- **Aim**
Only the lines from the one with "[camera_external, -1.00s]" through the one with "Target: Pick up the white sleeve" are to be restated, word for word, with both of them included.

- **Working data**
★ ★ ★

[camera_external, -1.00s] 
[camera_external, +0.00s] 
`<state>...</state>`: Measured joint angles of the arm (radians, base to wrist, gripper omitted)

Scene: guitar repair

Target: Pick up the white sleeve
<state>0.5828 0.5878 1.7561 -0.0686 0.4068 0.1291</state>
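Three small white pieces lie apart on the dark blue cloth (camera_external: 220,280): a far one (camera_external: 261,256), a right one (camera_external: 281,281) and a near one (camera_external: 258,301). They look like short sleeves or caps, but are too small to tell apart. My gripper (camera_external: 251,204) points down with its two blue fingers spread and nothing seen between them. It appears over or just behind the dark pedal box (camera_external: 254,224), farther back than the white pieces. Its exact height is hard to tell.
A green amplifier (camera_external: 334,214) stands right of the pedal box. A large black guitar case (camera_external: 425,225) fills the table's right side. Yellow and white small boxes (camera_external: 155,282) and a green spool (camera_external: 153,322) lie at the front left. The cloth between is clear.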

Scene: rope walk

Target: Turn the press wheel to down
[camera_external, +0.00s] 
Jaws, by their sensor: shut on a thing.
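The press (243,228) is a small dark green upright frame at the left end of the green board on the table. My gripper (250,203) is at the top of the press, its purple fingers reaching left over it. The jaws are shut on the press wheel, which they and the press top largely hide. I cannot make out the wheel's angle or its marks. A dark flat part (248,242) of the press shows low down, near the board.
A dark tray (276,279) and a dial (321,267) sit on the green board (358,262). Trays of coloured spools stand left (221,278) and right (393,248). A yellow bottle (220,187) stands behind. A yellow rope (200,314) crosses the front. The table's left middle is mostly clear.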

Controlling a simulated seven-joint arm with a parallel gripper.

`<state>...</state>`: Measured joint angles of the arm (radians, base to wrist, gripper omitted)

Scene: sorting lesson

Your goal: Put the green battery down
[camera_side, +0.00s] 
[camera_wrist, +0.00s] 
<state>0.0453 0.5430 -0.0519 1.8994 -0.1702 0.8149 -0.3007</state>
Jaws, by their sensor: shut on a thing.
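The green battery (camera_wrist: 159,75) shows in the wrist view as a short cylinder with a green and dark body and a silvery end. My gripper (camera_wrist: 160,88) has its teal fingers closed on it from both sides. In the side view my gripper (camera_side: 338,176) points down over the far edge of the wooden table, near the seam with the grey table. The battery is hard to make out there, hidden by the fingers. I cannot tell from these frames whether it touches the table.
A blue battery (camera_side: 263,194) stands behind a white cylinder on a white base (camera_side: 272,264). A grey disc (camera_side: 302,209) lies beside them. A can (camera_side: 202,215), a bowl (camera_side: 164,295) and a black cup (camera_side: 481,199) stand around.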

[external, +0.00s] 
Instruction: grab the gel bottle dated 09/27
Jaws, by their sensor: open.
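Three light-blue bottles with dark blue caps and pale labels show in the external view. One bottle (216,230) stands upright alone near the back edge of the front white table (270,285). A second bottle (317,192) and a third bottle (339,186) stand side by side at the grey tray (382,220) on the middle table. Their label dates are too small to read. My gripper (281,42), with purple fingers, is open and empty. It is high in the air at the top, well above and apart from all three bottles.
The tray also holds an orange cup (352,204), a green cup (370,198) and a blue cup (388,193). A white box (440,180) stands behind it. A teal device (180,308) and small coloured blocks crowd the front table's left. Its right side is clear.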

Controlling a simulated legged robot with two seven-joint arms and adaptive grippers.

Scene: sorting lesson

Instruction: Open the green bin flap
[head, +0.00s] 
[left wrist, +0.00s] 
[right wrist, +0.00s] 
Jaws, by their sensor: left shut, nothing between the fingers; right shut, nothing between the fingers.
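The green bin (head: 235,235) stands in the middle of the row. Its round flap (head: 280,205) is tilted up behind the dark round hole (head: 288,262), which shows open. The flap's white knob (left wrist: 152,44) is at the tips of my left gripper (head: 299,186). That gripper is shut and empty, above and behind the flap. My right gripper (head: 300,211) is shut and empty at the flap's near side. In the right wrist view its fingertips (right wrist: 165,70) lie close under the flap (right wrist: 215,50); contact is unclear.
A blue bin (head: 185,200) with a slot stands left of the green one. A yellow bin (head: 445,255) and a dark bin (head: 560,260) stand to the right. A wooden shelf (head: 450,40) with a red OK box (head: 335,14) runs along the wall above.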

★ ★ ★

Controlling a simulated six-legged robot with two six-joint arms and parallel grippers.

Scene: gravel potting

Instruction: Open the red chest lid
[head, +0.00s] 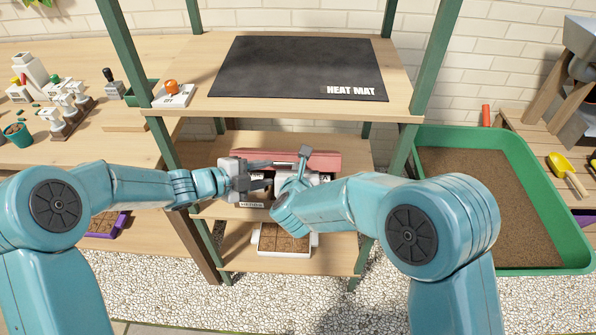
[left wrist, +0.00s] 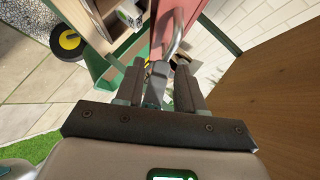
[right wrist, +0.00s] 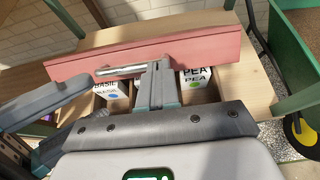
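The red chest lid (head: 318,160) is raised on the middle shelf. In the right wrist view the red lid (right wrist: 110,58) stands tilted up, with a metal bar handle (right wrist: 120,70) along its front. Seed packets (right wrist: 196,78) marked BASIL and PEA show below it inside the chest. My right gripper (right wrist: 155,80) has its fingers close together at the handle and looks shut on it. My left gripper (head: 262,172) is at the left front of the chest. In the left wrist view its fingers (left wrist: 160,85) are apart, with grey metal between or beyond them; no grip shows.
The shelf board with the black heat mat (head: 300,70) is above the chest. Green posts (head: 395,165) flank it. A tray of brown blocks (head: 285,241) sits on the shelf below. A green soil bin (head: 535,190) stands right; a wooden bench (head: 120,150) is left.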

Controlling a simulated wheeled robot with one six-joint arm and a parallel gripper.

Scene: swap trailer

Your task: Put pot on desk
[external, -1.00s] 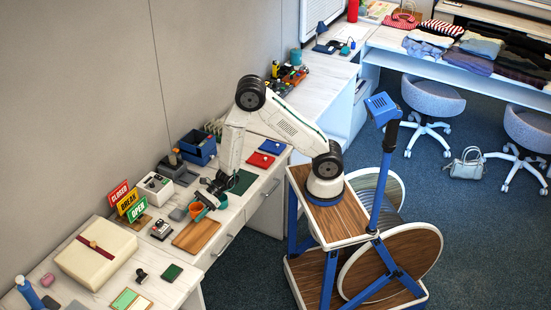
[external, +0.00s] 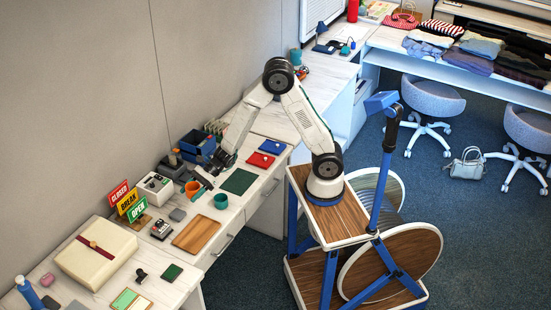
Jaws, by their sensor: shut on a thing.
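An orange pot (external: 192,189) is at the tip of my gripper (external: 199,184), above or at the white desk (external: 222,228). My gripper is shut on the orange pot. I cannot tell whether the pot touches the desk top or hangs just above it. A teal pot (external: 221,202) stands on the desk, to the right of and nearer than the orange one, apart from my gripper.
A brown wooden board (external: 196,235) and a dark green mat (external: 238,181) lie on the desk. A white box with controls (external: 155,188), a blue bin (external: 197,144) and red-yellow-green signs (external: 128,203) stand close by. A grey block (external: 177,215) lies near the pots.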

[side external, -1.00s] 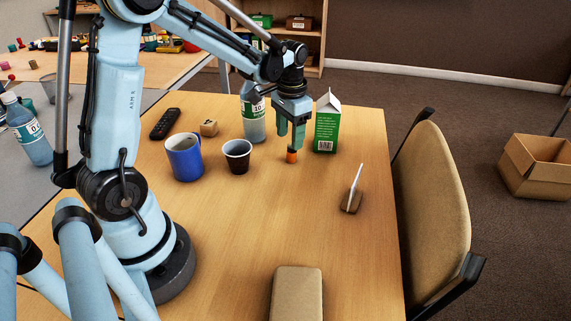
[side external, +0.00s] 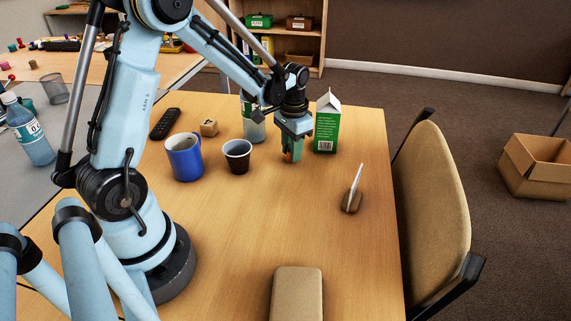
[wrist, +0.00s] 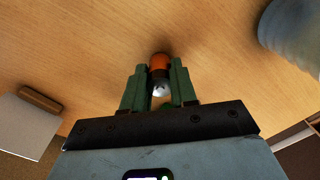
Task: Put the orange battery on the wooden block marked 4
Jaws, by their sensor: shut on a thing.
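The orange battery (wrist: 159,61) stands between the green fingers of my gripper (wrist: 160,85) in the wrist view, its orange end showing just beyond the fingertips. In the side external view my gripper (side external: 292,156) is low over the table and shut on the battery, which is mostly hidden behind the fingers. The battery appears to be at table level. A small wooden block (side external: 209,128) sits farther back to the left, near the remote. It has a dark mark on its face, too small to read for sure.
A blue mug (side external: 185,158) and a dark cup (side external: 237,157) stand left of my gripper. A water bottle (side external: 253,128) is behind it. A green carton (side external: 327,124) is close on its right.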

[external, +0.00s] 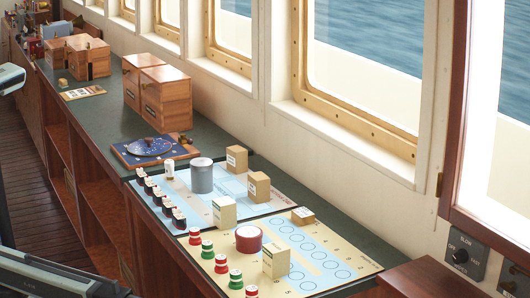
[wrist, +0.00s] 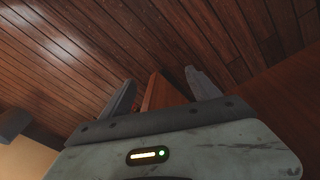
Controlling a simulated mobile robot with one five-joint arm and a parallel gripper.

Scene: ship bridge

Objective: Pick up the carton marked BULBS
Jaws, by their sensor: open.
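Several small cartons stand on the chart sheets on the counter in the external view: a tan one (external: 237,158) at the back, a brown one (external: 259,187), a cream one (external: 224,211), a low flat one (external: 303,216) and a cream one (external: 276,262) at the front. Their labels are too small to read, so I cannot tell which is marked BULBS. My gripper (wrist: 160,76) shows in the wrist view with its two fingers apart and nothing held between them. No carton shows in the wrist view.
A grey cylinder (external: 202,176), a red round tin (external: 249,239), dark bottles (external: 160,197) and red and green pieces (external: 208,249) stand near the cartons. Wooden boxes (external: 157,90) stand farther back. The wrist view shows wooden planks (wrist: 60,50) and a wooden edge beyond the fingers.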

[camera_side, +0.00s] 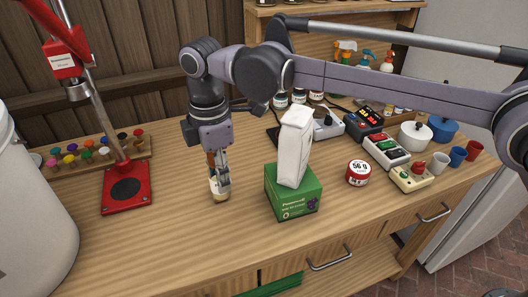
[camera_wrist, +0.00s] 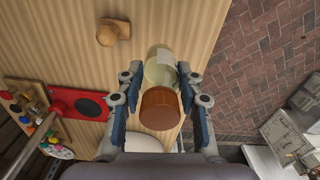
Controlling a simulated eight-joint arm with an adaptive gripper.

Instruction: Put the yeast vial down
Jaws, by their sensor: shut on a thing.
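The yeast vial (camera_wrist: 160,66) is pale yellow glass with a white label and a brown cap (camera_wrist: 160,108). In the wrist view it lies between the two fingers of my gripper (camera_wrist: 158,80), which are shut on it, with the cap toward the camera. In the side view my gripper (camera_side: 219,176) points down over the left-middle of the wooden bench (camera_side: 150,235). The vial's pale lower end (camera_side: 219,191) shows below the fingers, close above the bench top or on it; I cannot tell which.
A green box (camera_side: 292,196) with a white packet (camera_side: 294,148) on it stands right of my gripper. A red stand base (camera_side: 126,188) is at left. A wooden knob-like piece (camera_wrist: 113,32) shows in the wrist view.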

★ ★ ★

- **Exercise response**
[camera_external, -1.00s] 
[camera_external, +0.00s] 
`<state>...</state>`: Measured joint angles of the arm (radians, base to wrist, gripper omitted)

Scene: guitar repair

Target: Pick up the white sleeve

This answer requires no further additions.